Provided data:
** Start **

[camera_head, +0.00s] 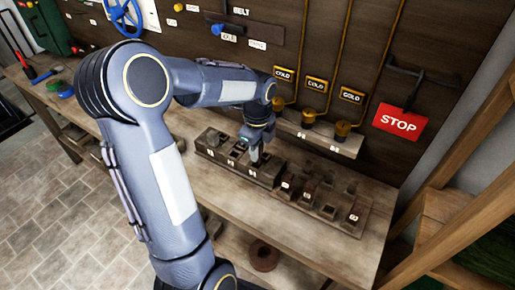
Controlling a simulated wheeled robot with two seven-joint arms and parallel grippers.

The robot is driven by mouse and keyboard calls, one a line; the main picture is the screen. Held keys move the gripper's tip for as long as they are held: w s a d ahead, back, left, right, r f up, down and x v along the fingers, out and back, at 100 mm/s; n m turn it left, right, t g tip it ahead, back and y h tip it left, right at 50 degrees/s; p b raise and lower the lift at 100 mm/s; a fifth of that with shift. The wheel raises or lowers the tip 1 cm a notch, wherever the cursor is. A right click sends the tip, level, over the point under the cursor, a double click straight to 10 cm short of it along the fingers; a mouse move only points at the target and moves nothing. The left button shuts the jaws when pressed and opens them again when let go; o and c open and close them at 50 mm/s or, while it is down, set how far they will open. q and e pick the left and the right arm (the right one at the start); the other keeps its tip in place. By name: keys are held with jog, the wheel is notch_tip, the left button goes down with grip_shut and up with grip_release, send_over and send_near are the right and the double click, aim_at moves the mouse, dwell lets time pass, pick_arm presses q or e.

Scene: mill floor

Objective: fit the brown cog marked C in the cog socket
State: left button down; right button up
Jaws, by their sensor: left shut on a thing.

** End **

Set problem: In this exercise, set down all of the data exactly, without the pictures.

Result of this task:
[camera_head, +0.00s] 
Controlling a simulated wheeled robot with two seven-joint arms and parallel grippers.

The robot is driven by mouse and keyboard calls, one a line; the main picture is the screen. Held keys move the gripper's tip for as long as they are held: w s a d ahead, back, left, right, r f up, down and x v along the fingers, out and back, at 100 mm/s; n m turn it left, right, t g tip it ahead, back and y h tip it left, right at 50 degrees/s; p b raise and lower the lift at 100 mm/s; a fifth of that with shift. The wheel raises or lowers the tip 1 cm a notch, wherever the cursor is. A right click sends the tip, level, over the point under the cursor, a double click straight to 10 cm short of it along the fingers; a mouse move only points at the target and moves nothing. The left button shuts the jaws when pressed and opens them again when let go; o and c open and close them at 50 mm/s or, while it is down, set how far they will open. q and e pick the left and the right arm (the right one at the start); the other keeps its tip in place. By name: keys are held with jog, the wheel is notch_tip, the left button goes down with grip_shut and up with grip_release, send_over and send_near are the right and the double click, aim_at moves the mouse, dwell lets time pass, pick_arm presses q or e.

Scene: mill floor

Objective: fit the brown cog marked C in the cog socket
State: left button down; right button up
Jaws, by their sensor: left shut on a thing.

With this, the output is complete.